Sebab, dalam kasus yang bergulir di Komisi Pemeberantasan Korupsi ( KPK), nama Nanda dan Anton kerap disebut, bahkan berulang kali diperiksa menjadi saksi.
Karena sebelum menjadi calon wali kota, Nanda merupakan anggota DPRD Kota Malang dari fraksi Partai Hanura.
Sedangkan Anton merupakan calon wali kota petahana.

Sutiaji yang juga merupakan calon wali kota petahana karena sebelumnya menjabat sebagai wakil wali kota Malang juga sempat diperiksa sebagai saksi dalam kasus itu.
Kendati demikian, pada Senin, 12 Februari 2018, tiga pasangan itu ditetapkan.

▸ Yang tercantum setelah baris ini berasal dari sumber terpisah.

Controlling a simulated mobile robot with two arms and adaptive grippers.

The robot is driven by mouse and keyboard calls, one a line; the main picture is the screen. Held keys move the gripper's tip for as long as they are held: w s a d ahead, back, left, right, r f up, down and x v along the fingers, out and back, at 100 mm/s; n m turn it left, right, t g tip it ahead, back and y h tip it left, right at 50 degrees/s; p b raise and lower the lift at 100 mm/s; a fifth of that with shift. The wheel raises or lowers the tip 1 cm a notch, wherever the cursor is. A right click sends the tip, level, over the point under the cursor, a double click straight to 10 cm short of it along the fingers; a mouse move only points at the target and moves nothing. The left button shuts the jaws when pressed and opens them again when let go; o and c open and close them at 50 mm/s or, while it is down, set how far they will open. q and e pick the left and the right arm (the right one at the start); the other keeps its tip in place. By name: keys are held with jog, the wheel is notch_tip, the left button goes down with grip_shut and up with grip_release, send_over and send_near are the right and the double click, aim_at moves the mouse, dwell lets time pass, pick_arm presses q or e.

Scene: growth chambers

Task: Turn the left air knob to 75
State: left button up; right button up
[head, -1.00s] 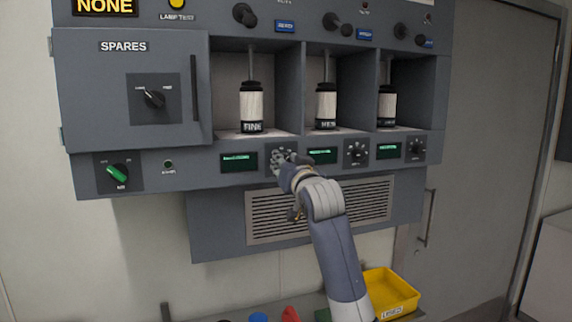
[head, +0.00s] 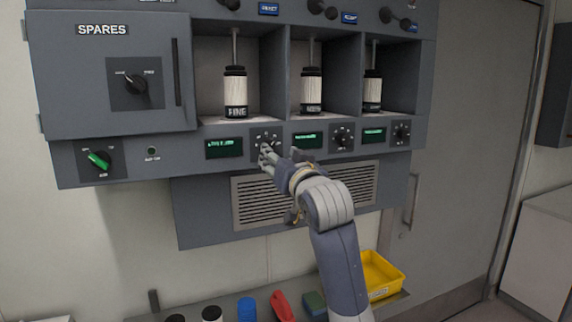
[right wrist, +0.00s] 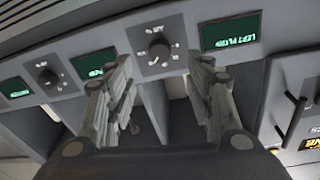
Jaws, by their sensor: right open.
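The left air knob (right wrist: 158,52) is a round dark knob on a square dial plate. In the right wrist view it sits centrally, just beyond and between the fingertips, with a gap and no visible contact. In the head view its dial plate (head: 266,133) shows right of the leftmost green display (head: 224,148), and my fingers partly cover the knob. The display also shows in the right wrist view (right wrist: 231,33), its text inverted. My right gripper (head: 270,153) is open and empty, in front of and slightly below the knob. The pointer's setting is too small to read. My left gripper is out of view.
Two similar knobs (head: 342,138) (head: 401,132) with displays lie to the right. Bottles stand in bays above; a vent grille (head: 250,207) lies below. A green switch (head: 98,160) is far left. A yellow bin (head: 382,277) and loose items rest on the shelf below.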

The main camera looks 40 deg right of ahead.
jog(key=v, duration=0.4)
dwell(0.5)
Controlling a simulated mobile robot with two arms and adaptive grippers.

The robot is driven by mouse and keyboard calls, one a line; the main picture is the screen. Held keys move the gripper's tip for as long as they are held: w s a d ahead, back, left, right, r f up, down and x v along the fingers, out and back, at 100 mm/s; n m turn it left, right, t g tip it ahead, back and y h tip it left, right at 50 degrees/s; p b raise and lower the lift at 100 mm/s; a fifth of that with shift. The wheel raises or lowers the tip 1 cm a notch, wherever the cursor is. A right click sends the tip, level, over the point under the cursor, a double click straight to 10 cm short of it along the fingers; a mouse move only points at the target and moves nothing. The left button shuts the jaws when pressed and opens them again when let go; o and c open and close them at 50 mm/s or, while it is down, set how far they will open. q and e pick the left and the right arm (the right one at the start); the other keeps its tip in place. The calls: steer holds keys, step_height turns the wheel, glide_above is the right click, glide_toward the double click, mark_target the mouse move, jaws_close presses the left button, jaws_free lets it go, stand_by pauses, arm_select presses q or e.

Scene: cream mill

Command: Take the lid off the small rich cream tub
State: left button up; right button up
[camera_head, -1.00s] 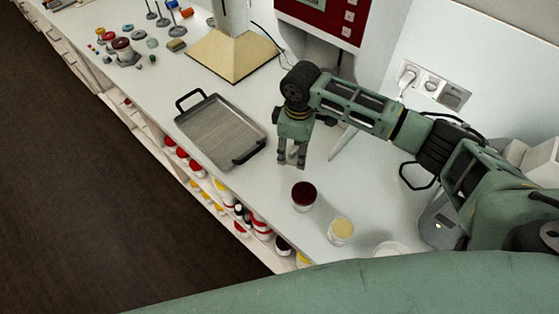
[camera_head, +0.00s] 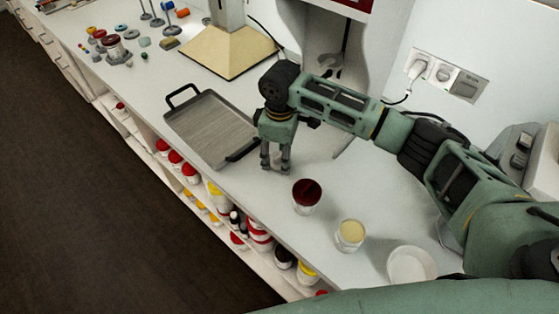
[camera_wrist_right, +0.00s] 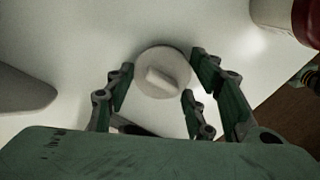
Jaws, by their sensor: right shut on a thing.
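My right gripper (camera_head: 275,165) points down over the white counter, between the grey tray and the dark red tub. In the right wrist view, a round pale lid (camera_wrist_right: 162,73) with a bar-shaped knob shows between the fingers (camera_wrist_right: 158,97), which are shut on it. Whether the lid touches the counter I cannot tell. A small tub (camera_head: 350,236) with a pale yellow top stands on the counter to the right. A tub with a dark red top (camera_head: 306,196) stands between it and my gripper. No label is readable. My left gripper is not in view.
The grey tray (camera_head: 212,130) with black handles lies left of my gripper. A white round dish or tub (camera_head: 411,265) stands near the front right. A beige-based stand (camera_head: 232,55) and small coloured items are behind. The counter's front edge drops to shelves of tubs.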

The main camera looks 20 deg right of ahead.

Sehari kemudian, ketiganya mendapatkan nomor urut.
Pasangan Nanda-Wanedi (Menawan) mendapatkan nomor urut 1, pasangan Anton-Syamsul Mahmud (Asik) mendapatkan nomor urut 2, dan pasangan Sutiaji-Sofyan Edi Jarwoko (Sae) mendapatkan nomor urut 3.
Tahapan Pilkada berikutnya berlangsung. Hingga akhirnya tiba pada masa kampanye.
Ketiga pasangan giat menyapa masyarakat Kota Malang untuk meraih suara.

Hingga akhirnya, apa yang menjadi kekhawatiran terjadi. Penyidik KPK terus mengembangkan kasus suap pembahasan P-APBD Kota Malang Tahun Anggaran 2015 yang sudah menterdakwakan dua orang itu.
Hasil pengembangan itu, sebanyak dua pimpinan dan 16 anggota DPRD Kota Malang menjadi tersangka baru pada Rabu (21/3/2018).
Termasuk Nanda yang duduk sebagai Ketua Badan Legislasi DPRD Kota Malang.
Selain itu, penyidik KPK juga menetapkan Anton sebagai tersangka karena diduga telah memberikan sejumlah fee dan janji kepada sejumlah anggota DPRD Kota Malang.
Praktis, tersisa Sutiaji, calon wali kota yang tidak menyandang status tersangka.